__Exercise objective__
Go through the data below. List every line that holds the word "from".

__Data__
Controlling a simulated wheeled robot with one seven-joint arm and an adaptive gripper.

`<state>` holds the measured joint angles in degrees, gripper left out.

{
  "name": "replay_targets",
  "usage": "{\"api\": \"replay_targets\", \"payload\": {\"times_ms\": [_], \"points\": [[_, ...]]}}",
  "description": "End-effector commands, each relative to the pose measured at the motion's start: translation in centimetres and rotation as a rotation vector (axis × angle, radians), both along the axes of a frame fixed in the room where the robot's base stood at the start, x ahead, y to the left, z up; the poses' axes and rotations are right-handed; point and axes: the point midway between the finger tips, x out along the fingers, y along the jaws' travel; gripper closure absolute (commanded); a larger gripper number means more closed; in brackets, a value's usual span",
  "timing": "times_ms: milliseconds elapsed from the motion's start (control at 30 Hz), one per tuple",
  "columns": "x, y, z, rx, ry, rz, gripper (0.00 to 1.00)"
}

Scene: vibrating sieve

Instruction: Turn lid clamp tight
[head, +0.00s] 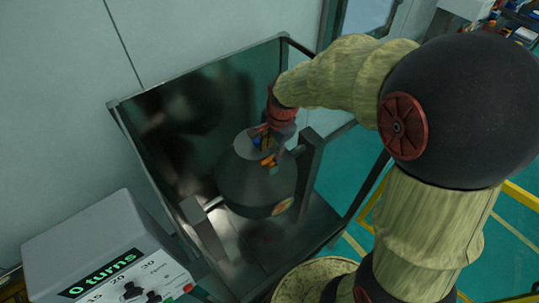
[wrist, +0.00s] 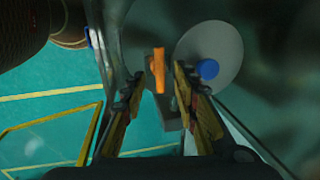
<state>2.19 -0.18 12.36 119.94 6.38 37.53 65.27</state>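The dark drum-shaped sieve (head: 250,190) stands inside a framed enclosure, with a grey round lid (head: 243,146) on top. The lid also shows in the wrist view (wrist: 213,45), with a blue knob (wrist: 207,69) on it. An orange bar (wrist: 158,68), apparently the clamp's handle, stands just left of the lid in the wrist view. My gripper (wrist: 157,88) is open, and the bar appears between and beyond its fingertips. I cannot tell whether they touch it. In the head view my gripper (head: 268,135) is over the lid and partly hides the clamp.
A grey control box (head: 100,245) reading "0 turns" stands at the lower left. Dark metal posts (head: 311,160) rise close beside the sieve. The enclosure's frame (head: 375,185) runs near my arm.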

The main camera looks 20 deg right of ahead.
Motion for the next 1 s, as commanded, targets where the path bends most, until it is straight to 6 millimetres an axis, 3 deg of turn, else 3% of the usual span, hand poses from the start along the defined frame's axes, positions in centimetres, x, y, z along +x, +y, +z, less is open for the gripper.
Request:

__Correct answer__
  "timing": "times_ms: milliseconds elapsed from the motion's start (control at 30 Hz), one per tuple",
Motion for the next 1 s, as commanded, targets where the path bends most, until it is straight to 6 millimetres an axis, 3 deg of turn, else 3% of the usual span, hand poses from the start along the defined frame's axes, positions in centimetres, x, y, z along +x, +y, +z, less is open for the gripper.

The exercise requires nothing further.